I have been wanting some kind of a vest or waistcoat for a while. I had a denim one that I wore to death and they are really handy for dressing up a simple outfit. I liked that this one had a collar but fairly minimal details (who has time to sew welt pockets after all!).

Pic from Burda Fashion

The only things that I was bit iffy about were the sleeves; if you look closely the shoulder is cut quite high above where the natural shoulder is, so setting in a sleeve would be a bit odd. I wondered how well the sleeve would actually fit and be comfortable to wear on such a high shoulder line so just left them out.

Pic from Burda Fashion

I also rounded the front edges of the vest, you can see this in this pic, as I thought that a rounded shape would work better design wise with the curved collar.

The only other change was to ditch the lining; I didn’t really have anything in my stash to use for lining, so instead I drafted an all in one facing and chose to finish the inside seams with a commercial bias binding.

I like the facing but I don’t think that I will do that seam finish again in a hurry. While it looks very show offy, it’s fiddly to do and just adds extra thickness to all the enclosed bits. Overlocking the edges would have been fine. It’s not like I go around flashing the inside of my clothes to strangers on the street (except online of course!).

And just to show BWOF that you don’t need weird long winded instructions this is how I put it together.

Traced a size 38. No alterations to pattern sizing at all.
Added 1/4" s.a to all faced edges including neckline, centre front, armholes and collar.
Added 1/2” s.a to all other seams.
Traced front and back facings from front and back vest, making sure that facing was clear of dart points.
Curved CF and hem edges.

Fused collar and facing pieces.
Sew darts in front and back, press.
Sew shoulder seams on vest and facing, press.
Sew collar, leaving neckline edge open. Clip seam, edgestitch on underside, turn through and press.
Finish facing edge.
Stitch collar to vest neckline.
Stitch facing to vest, neckline and armhole seams. Clip seams, edgestitch on facing side, turn through and press.
Sew side seams, press.
Finsh hem edge, turn up hem and sew.
Finish buttonhole and button.

Overall, a very well drafted vest that fits according to Burdas measurement chart.
My fabric (a cotton drill) was just verging on being too thick, so any lightweight fabric like linen, cotton, satin or a lightweight wool would be fine. Although if you go with a lining instead of a facing you could probably get away with a thicker fabric.

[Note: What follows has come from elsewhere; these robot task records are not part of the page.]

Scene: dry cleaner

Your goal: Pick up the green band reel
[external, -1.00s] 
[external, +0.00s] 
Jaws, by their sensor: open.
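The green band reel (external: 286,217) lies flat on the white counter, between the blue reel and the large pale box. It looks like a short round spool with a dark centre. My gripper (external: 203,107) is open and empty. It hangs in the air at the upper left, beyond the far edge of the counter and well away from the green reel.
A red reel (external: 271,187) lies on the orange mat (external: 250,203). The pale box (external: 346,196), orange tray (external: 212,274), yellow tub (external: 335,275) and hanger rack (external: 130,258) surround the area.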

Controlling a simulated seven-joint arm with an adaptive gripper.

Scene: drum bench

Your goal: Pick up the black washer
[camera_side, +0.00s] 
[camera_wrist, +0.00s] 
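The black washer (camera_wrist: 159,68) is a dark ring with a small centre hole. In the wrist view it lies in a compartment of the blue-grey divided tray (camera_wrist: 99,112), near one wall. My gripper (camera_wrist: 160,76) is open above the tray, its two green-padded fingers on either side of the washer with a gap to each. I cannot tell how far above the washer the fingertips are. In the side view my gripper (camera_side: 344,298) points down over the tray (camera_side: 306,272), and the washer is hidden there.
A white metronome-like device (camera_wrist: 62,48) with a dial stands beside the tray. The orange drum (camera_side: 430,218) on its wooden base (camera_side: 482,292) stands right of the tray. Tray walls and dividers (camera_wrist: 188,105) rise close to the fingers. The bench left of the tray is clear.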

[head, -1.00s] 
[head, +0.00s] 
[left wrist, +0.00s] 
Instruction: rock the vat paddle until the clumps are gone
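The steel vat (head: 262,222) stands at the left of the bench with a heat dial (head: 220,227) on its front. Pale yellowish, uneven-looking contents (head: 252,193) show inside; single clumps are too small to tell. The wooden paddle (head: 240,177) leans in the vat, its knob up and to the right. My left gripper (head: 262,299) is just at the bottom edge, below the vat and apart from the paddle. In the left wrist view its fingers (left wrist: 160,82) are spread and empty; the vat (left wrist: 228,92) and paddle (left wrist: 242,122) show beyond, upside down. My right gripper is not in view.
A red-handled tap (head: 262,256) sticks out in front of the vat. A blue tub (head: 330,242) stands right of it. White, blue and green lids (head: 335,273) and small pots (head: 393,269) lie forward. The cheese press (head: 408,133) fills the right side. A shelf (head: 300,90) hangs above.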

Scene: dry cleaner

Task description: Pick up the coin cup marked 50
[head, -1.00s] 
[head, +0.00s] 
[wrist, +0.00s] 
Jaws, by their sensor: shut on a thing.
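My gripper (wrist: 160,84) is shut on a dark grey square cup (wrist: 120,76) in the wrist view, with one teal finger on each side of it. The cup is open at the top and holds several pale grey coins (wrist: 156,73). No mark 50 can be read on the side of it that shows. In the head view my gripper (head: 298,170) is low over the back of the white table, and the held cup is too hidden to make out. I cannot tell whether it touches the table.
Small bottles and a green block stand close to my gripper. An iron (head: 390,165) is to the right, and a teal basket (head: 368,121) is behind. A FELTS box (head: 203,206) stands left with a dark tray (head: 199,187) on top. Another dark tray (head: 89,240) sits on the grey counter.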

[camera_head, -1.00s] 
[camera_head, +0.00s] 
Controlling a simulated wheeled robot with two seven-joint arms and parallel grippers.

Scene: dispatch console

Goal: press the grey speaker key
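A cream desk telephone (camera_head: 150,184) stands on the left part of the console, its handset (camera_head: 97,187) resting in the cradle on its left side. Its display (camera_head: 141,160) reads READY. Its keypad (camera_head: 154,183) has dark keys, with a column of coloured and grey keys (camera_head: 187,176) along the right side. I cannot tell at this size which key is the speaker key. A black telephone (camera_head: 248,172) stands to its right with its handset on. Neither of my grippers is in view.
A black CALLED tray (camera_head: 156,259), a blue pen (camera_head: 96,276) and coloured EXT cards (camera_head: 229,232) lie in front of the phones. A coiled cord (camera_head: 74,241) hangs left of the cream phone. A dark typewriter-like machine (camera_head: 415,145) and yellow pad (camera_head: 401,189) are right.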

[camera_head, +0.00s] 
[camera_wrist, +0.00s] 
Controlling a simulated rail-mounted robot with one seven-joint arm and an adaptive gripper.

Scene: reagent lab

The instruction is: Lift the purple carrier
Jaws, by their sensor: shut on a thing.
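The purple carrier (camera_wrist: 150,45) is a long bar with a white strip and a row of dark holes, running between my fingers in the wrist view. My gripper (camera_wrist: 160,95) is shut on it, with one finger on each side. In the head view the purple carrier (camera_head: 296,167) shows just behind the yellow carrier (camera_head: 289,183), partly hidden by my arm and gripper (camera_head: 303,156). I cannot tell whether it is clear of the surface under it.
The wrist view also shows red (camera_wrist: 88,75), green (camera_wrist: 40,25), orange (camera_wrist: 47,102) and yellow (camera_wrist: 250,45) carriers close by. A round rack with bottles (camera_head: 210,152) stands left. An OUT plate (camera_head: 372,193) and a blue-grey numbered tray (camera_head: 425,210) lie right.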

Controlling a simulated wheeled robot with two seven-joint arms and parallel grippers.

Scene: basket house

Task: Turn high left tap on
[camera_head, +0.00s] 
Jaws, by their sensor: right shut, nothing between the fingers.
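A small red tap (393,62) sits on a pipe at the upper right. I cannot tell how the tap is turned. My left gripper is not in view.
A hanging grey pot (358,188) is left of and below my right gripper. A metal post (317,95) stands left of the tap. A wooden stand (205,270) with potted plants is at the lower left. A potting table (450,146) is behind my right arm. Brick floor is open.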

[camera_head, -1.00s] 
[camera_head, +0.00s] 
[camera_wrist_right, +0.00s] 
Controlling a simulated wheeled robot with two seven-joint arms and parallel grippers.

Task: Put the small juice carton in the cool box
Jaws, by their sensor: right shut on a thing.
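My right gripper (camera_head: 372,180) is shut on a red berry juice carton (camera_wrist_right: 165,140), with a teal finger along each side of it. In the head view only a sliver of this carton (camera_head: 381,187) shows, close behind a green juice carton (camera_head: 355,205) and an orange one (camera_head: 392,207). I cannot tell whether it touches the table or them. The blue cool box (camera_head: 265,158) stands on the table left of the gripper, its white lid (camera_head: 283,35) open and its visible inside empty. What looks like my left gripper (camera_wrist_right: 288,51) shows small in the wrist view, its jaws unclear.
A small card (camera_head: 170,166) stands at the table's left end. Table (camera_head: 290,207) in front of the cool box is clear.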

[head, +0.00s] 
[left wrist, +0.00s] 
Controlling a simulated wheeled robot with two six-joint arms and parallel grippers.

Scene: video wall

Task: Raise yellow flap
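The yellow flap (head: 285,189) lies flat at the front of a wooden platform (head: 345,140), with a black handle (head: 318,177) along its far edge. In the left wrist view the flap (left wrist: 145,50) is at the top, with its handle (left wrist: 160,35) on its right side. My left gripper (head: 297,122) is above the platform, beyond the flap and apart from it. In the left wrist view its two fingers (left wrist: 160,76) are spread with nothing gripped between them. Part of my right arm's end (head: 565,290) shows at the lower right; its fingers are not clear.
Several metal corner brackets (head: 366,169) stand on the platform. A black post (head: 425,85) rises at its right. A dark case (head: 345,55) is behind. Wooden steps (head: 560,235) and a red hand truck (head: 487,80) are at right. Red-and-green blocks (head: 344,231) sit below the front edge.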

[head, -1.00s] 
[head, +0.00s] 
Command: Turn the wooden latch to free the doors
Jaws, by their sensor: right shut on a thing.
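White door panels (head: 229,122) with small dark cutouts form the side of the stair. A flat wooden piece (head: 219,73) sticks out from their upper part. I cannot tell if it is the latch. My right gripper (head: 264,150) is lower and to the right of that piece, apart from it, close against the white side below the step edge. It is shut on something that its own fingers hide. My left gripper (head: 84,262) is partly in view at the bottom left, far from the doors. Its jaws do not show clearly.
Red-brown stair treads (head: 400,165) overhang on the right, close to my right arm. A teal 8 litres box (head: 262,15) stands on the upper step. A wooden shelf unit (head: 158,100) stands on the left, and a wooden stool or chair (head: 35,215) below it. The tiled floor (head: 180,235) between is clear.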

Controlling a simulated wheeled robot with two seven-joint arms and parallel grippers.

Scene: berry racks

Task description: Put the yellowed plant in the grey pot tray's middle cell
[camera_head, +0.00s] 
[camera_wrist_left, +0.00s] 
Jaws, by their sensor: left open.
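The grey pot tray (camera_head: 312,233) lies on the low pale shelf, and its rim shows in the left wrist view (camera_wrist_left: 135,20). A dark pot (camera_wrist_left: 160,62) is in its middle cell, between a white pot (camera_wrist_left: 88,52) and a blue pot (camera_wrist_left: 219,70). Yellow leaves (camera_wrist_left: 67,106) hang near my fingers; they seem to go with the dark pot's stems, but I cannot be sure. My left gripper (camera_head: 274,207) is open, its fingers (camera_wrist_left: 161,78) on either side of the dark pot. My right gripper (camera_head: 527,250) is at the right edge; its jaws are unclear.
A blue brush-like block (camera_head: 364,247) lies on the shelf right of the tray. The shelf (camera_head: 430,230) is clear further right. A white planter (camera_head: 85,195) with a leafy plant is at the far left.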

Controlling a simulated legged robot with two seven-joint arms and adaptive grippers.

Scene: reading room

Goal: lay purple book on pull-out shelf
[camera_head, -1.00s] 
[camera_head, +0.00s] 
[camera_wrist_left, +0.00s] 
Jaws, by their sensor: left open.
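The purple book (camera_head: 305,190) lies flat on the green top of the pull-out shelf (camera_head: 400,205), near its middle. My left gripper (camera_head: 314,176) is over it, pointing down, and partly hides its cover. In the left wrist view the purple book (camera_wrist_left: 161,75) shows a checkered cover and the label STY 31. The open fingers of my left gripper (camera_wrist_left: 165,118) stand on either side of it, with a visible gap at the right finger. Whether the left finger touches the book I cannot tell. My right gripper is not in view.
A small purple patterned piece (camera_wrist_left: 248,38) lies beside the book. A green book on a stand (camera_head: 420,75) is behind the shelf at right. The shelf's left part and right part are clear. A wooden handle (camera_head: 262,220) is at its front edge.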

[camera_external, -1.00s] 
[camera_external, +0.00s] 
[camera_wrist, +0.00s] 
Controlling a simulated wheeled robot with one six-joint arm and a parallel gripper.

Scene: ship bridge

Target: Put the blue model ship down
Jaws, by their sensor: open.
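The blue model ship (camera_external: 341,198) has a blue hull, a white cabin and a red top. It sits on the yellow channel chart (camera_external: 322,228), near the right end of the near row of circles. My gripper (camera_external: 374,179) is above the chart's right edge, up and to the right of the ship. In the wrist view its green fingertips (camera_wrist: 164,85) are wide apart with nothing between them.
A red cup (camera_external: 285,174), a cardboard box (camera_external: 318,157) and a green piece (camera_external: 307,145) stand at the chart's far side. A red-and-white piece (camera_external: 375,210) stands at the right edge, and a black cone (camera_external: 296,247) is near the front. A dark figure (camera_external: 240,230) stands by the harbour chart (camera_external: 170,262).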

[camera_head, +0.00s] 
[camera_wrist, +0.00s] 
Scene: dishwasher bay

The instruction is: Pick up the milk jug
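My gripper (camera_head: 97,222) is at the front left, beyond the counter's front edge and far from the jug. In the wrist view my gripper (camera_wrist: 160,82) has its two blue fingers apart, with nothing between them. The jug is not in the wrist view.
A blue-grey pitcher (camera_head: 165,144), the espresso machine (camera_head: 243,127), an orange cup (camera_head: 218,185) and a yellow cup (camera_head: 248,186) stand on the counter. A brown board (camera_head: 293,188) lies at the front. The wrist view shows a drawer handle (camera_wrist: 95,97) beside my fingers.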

Disclaimer: you will note that mine doesn’t have a buttonhole. I am planning on getting this done professionally as my button is quite large and I think professional buttonholes always look better in this instance.


  1. You did such a marvelous job, amd your vest looks so professional. I really like it that you included YOUR directions.

  2. I like the button at the bottom and how much bigger it is compared to most buttons. It's nice to see that buttons can make such a big difference in the quality of fashion with cloths.